◆ RECORDED INFORMATION:
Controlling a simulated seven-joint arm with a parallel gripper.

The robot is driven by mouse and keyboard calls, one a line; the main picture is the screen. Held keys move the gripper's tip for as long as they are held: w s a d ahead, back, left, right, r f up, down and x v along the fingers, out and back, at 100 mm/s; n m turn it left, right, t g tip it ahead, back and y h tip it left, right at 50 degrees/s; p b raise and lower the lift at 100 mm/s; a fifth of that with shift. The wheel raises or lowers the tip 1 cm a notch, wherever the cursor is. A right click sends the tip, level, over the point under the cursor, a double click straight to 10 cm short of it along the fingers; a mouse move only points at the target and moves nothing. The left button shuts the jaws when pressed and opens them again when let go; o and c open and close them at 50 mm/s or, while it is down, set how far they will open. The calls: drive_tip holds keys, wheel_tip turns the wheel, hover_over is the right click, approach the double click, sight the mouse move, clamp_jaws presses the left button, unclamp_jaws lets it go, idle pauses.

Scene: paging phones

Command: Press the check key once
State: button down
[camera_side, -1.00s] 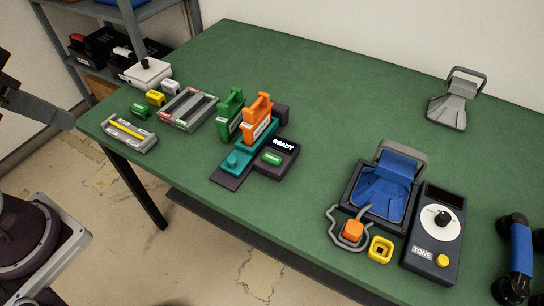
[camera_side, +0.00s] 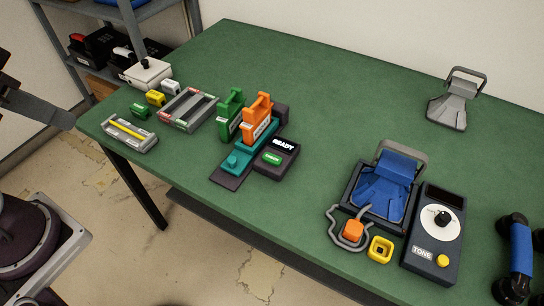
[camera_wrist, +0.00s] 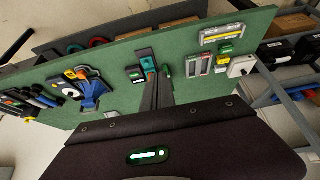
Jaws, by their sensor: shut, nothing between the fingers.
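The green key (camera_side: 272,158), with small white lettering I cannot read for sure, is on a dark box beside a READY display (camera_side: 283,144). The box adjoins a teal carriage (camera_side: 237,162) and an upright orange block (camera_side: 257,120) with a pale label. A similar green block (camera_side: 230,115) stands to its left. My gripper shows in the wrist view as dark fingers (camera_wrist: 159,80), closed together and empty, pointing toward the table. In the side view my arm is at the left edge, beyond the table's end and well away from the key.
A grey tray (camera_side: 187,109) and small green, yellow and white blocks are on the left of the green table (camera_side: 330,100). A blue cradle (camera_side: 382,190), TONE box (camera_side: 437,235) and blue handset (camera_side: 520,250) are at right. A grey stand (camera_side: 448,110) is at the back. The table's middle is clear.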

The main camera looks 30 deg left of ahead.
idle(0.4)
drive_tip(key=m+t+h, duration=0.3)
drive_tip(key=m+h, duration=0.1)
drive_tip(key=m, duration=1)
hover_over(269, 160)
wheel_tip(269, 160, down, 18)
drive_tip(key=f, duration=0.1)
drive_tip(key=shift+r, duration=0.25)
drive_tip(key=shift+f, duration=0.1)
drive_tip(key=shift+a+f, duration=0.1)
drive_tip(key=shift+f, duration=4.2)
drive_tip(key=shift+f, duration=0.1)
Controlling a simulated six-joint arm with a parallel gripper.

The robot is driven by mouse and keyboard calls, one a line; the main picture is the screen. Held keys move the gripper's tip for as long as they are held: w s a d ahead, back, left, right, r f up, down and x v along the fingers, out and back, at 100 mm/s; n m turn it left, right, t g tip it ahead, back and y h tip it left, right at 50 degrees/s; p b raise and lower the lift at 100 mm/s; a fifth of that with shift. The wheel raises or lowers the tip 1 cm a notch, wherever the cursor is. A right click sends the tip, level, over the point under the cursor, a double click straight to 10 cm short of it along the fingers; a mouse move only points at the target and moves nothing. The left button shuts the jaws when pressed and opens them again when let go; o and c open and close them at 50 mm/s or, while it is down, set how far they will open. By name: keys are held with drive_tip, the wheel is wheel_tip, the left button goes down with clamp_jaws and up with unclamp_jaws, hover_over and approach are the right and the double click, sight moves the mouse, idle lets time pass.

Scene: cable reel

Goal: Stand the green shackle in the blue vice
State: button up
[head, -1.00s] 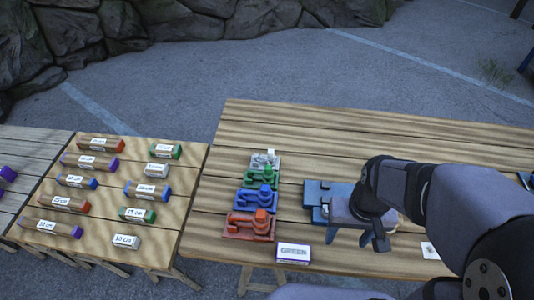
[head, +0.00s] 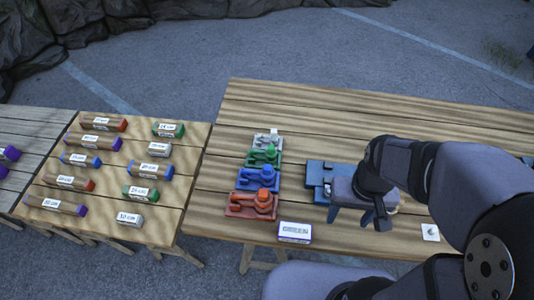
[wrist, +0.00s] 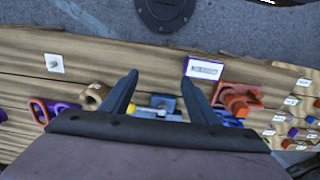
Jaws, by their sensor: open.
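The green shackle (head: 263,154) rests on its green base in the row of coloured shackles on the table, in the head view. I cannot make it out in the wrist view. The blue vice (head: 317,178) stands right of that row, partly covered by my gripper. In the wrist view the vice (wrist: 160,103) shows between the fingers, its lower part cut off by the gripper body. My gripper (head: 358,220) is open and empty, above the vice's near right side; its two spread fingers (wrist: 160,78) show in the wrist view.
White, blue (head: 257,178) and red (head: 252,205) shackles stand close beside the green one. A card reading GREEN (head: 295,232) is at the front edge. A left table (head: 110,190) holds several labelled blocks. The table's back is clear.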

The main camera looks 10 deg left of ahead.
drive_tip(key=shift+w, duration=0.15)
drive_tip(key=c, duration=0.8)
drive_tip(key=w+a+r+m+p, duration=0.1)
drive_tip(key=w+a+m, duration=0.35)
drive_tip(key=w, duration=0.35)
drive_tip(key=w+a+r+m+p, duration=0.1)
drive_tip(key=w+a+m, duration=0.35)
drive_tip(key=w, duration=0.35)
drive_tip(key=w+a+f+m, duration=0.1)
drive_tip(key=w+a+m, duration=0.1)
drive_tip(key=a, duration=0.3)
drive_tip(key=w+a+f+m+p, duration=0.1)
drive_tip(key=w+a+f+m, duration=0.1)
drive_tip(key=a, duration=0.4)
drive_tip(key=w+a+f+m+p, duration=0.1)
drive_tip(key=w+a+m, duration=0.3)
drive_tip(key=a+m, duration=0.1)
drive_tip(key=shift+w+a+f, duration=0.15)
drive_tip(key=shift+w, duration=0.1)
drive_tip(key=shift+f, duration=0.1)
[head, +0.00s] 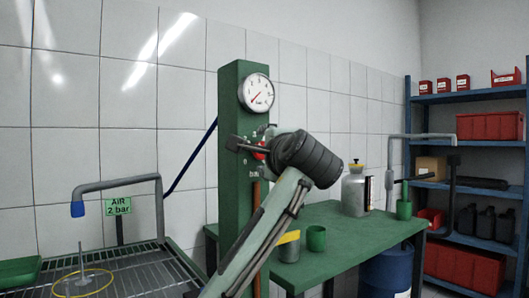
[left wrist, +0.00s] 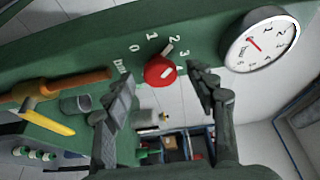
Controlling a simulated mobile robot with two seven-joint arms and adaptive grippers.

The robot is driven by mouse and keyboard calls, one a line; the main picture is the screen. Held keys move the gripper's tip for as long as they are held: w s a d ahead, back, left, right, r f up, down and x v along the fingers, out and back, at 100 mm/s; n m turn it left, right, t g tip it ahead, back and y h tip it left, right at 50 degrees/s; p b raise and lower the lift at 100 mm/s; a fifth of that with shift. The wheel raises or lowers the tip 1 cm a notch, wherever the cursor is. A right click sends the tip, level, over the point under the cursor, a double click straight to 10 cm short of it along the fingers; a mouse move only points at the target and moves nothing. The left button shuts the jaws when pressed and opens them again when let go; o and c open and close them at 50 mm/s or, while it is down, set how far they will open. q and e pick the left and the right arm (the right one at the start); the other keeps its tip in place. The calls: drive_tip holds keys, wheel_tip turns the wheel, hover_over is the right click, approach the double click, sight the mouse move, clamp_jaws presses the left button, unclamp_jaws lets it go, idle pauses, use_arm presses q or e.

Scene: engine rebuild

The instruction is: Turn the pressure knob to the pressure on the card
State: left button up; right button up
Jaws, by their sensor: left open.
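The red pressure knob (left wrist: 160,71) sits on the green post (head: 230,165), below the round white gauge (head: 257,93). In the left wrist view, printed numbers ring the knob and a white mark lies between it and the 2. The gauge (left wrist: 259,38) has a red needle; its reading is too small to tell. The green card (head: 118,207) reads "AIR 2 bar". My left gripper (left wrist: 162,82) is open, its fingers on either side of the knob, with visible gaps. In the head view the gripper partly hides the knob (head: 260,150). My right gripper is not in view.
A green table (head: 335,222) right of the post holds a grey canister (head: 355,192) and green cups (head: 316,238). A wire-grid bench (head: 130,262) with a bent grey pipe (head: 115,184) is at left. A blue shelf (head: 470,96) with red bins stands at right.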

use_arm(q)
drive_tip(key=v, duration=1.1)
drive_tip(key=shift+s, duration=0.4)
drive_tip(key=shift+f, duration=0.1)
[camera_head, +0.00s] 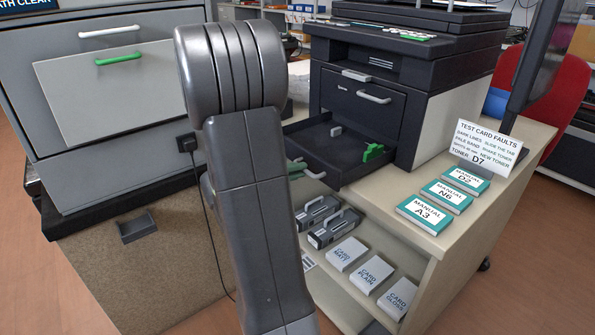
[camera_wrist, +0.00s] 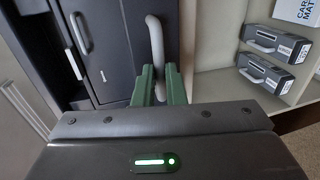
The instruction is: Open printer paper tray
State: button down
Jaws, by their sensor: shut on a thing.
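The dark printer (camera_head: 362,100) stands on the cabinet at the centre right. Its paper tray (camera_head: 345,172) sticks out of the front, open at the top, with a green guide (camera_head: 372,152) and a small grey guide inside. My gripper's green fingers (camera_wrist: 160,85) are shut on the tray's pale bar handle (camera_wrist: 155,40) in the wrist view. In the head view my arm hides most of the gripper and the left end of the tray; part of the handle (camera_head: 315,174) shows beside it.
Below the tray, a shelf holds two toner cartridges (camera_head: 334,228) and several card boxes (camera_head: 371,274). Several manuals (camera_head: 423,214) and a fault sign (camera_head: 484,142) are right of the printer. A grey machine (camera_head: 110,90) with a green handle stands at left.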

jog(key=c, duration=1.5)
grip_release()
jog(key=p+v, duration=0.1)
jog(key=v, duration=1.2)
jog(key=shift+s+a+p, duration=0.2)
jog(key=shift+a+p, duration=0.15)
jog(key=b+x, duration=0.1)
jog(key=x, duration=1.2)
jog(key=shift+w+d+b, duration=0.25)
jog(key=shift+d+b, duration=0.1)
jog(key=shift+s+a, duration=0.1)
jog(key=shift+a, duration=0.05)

◆ SHORT TASK:
Starting at the line that contains "Controlling a simulated six-joint" and ending at the line that contains "lets time pass.", retype each line exactly; omit everything outside that range.

◆ THE COMPLETED TASK:
Controlling a simulated six-joint arm with a parallel gripper.

The robot is driven by mouse and keyboard calls, one a line; the main picture is the screen. Held keys move the gripper's tip for as long as they are held: w s a d ahead, back, left, right, r f up, down and x v along the fingers, out and back, at 100 mm/s; n m turn it left, right, t g tip it ahead, back and y h tip it left, right at 50 degrees/s; p b raise and lower the lift at 100 mm/s; a fifth of that with shift. The wheel raises or lowers the tip 1 cm a notch, wherever the cursor is. A right click sends the tip, level, over the point under the cursor, a double click straight to 10 cm short of it along the fingers; a mouse move only points at the target and moves nothing. The left button shuts the jaws when pressed and opens them again when let go; o and c open and close them at 50 mm/s or, while it is down, set how far they will open. By name: keys are held with drive_tip, the wheel is wheel_tip, the left button goes down with clamp_jaws and up with unclamp_jaws, hover_over and approach are the right and the double click, sight moves the mouse, idle lets time pass.

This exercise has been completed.